Selected Writings of Gertrude Stein
The day after we went to Oxford. There we lunched with young Acton and then went in to the lecture. Gertrude Stein was feeling more comfortable as a lecturer and this time she had a wonderful time. As she remarked afterwards, I felt just like a prima donna.
The lecture room was full, many standing in the back, and the discussion, after the lecture, lasted over an hour and no one left. It was very exciting. They asked all sorts of questions, they wanted to know most often why Gertrude Stein thought she was right in doing the kind of writing she did. She answered that it was not a question of what any one thought but after all she had been doing as she did for about twenty years and now they wanted to hear her lecture. This did not mean of course that they were coming to think that her way was a possible way, it proved nothing, but on the other hand it did possibly indicate something. They laughed. Then up jumped one man, it turned out afterwards that he was a dean, and he said that in the Saints in Seven he had been very interested in the sentence about the ring around the moon, about the ring following the moon. He admitted that the sentence was one of the most beautifully balanced sentences he had ever heard, but still did the ring follow the moon. Gertrude Stein said, when you look at the moon and there is a ring around the moon and the moon moves does not the ring follow the moon. Perhaps it seems to, he replied. Well, in that case how, she said, do you know that it does not; he sat down. Another man, a don, next to him jumped up and asked something else. They did this several times, the two of them, jumping up one after the other. Then the first man jumped up and said, you say that everything being the same everything is always different, how can that be so. Consider, she replied, the two of you, you jump up one after the other, that is the same thing and surely you admit that the two of you are always different. Touché, he said and the meeting was over. One of the men was so moved that he confided to me as we went out that the lecture had been his greatest experience since he had read Kant’s Critique of Pure Reason.
Edith Sitwell, Osbert and Sacheverell were all present and were all delighted. They were delighted with the lecture and they were delighted with the good humoured way in which Gertrude Stein had gotten the best of the hecklers. Edith Sitwell said that Sache chuckled about it all the way home.
The next day we returned to Paris. The Sitwells wanted us to stay and be interviewed and generally go on with it but Gertrude Stein felt that she had had enough of glory and excitement. Not, as she always explains, that she could ever have enough of glory. After all, as she always contends, no artist needs criticism, he only needs appreciation. If he needs criticism he is no artist.

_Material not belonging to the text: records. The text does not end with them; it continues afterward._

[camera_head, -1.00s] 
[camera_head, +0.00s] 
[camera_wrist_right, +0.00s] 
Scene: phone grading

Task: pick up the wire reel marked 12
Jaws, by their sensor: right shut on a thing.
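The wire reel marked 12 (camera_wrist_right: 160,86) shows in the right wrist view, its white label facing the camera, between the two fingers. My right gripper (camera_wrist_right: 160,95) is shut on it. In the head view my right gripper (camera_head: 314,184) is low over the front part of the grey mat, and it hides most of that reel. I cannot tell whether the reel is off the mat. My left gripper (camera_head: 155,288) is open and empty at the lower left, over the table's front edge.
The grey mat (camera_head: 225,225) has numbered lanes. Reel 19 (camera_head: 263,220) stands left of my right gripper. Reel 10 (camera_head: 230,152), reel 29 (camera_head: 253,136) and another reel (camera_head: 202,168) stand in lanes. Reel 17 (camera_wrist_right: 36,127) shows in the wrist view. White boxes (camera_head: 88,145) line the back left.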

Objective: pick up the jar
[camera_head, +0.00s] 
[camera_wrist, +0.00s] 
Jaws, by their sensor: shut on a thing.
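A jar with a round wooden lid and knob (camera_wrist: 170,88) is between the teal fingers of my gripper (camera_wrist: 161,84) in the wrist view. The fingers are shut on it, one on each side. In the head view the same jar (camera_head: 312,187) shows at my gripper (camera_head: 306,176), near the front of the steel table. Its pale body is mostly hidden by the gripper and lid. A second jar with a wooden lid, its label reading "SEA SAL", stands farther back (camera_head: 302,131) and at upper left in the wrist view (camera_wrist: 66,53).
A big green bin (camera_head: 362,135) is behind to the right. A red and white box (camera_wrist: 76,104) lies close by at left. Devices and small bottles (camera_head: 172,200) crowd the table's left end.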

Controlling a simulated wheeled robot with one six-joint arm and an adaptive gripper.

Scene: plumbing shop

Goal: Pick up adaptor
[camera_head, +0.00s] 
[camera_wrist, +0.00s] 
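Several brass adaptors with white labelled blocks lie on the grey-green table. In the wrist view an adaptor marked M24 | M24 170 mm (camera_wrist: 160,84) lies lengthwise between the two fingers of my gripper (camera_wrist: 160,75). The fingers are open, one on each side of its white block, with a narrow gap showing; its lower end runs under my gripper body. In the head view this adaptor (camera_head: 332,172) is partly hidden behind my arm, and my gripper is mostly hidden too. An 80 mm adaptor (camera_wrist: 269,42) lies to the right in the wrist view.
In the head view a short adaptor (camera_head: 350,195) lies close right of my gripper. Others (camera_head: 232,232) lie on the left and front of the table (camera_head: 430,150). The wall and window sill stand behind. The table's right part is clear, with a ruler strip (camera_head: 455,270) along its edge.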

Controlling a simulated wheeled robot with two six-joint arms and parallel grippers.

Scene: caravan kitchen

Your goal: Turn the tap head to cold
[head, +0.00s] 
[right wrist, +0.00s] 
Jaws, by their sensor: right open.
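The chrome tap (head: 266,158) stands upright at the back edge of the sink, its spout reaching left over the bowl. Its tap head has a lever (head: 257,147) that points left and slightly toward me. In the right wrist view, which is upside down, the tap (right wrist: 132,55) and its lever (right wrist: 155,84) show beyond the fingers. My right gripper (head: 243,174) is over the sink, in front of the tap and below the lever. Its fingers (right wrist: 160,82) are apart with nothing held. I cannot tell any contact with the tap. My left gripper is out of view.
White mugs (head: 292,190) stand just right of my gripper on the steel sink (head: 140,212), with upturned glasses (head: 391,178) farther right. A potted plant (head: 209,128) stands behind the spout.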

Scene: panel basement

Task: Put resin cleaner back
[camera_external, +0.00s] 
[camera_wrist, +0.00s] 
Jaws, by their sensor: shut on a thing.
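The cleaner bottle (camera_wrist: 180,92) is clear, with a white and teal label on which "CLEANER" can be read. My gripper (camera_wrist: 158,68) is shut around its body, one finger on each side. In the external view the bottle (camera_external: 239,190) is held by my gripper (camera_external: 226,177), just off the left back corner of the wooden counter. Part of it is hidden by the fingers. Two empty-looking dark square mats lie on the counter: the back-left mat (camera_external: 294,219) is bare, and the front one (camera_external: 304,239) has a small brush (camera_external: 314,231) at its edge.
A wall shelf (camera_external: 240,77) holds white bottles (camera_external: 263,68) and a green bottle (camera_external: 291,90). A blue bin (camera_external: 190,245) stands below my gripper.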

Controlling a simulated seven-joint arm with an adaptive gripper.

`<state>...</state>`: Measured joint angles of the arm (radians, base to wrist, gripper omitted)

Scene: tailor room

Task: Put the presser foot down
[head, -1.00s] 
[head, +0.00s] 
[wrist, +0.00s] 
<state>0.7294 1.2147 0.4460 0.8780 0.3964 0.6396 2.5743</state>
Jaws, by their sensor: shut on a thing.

Leonard Woolf some months after this published Composition As Explanation in the Hogarth Essay Series. It was also printed in The Dial.
Mildred Aldrich was awfully pleased at Gertrude Stein’s english success. She was a good new englander and to her, recognition by Oxford and Cambridge, was even more important than recognition by the Atlantic Monthly. We went out to see her on our return and she had to have the lecture read to her again and to hear every detail of the whole experience.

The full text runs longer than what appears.